The Fraser Institute report accepts that there is no necessary causal relation between economic freedom and the other criteria mentioned earlier. In general, correlation simply does not imply causation, let alone the direction of the causation, and there are many other considerations which would have to be taken into account when looking at the claims made, such as the natural resources of an area (e.g. mineral deposits, navigable rivers, quality of soil, climate, the extent of any ‘resource curse’), its history (e.g. being subject to colonial exploitation) and current situation (such as wars being fought there). It can hardly be coincidence that, as the Heritage Foundation puts it, ‘Sub-Saharan African countries trail world averages in almost every category of economic freedom.’

More generally, the picture of capitalism that these organisations present is completely unrealistic as far as the vast majority of the population are concerned. For members of the working class, capitalism of any variety has little if anything to do with ‘personal choice’ or ‘voluntary exchange’ (to use expressions cited earlier from the Fraser Institute). Having to sell your labour power in return for a wage is not a matter of personal choice but of economic necessity; it is not voluntary but unavoidable, given the way capitalism works. The Heritage Foundation refer to ‘the right of individuals to decide for themselves how to direct their lives’, but workers are in no position to do this if they are forced to work for an employer.
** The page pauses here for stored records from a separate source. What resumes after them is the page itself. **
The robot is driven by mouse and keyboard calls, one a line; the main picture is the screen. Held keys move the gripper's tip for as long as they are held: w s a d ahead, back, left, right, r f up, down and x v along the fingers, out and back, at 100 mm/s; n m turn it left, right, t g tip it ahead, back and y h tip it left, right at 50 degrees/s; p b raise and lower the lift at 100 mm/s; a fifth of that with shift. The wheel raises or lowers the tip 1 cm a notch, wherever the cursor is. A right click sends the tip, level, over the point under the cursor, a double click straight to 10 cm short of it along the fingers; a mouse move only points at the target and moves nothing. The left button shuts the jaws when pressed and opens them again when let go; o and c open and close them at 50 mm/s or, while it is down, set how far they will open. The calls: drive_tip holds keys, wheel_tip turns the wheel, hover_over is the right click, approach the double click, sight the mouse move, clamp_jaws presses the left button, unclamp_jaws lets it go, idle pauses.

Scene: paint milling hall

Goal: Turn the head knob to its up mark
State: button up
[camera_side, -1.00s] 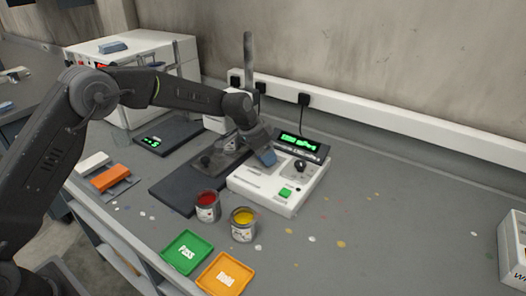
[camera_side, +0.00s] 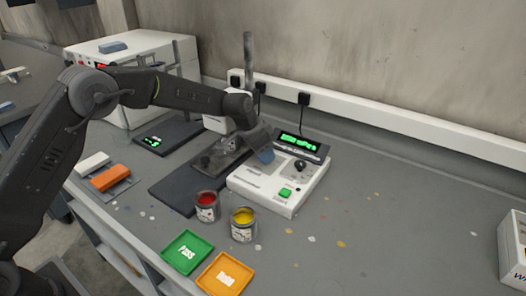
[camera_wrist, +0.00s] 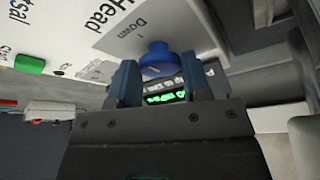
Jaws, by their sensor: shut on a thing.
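The head knob (camera_wrist: 158,60) is blue and round in the wrist view, beside the printed words "Head" and "Down" on a white panel (camera_wrist: 125,28). My gripper (camera_wrist: 160,72) is shut on it, with one blue finger at each side. Which mark the knob points to cannot be made out, and no up mark is readable. In the side view my gripper (camera_side: 264,156) is at the back left part of the white control box (camera_side: 262,190) and hides the knob there.
The box carries a green button (camera_side: 285,193) and a black knob (camera_side: 300,166); a lit display (camera_side: 300,143) stands behind. Red (camera_side: 207,205) and yellow (camera_side: 243,224) paint cans stand in front, near green (camera_side: 187,252) and orange (camera_side: 224,275) trays.

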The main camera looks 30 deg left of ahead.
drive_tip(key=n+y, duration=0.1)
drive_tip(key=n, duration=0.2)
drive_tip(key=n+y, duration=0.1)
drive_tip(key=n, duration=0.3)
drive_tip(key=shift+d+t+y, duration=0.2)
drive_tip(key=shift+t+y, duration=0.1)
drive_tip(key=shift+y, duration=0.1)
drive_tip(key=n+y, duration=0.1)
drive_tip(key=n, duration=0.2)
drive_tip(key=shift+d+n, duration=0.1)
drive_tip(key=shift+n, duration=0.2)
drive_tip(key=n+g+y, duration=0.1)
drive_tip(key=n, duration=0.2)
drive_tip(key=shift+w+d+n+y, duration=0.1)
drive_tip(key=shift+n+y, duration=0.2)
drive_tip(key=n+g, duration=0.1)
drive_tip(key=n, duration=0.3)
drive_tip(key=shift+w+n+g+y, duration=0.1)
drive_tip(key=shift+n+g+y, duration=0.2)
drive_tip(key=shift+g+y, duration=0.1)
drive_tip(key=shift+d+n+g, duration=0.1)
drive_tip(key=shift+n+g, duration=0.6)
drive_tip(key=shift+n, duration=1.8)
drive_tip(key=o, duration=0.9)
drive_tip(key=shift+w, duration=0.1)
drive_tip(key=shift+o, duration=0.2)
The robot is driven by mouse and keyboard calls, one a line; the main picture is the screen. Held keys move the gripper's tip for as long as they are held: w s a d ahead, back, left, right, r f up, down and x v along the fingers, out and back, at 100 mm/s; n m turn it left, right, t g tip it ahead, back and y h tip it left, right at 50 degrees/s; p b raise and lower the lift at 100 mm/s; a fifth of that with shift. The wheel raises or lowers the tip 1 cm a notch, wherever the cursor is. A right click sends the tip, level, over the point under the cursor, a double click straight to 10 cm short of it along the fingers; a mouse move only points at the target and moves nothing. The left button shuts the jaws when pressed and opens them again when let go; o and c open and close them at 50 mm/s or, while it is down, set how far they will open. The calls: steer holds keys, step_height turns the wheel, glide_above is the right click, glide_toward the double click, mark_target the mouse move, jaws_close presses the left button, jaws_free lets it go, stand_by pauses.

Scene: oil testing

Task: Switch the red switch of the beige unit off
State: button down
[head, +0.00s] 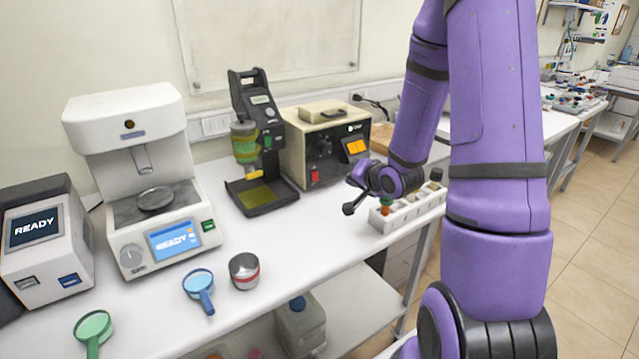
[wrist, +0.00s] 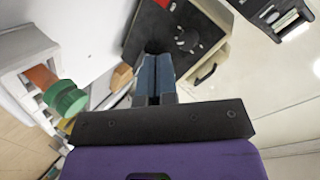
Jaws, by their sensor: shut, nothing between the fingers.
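The beige unit (head: 300,140) stands at the back of the bench in the head view, with a black front panel and an orange display. Its red switch (head: 315,177) is low on the left of that panel; its on or off position is too small to tell. My gripper (head: 349,208) is in front of the unit, to the right of the switch and lower in the picture, apart from it. In the wrist view, the shut, empty fingers (wrist: 155,62) point toward the unit's black panel (wrist: 180,28). A small red patch (wrist: 162,3) at the top edge may be the switch.
A white rack (head: 405,213) with bottles stands just below my gripper; a green-capped bottle (wrist: 65,98) is close in the wrist view. A black stand instrument (head: 258,140) is left of the unit.

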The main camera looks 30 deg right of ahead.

Doing dangerous, unpleasant or badly-paid work that creates profit for your employer is not something anyone chooses to do but something that people have to do in order to survive. Homelessness, workplace stress and lack of decent health care all but destroy a person’s ‘individual autonomy’, but are part and parcel of many workers’ lives.

All the statistics and graphs put out by the think-tanks cannot disguise the nature of capitalism and its real-life effects on workers. After all, nonsense quantified is still nonsense.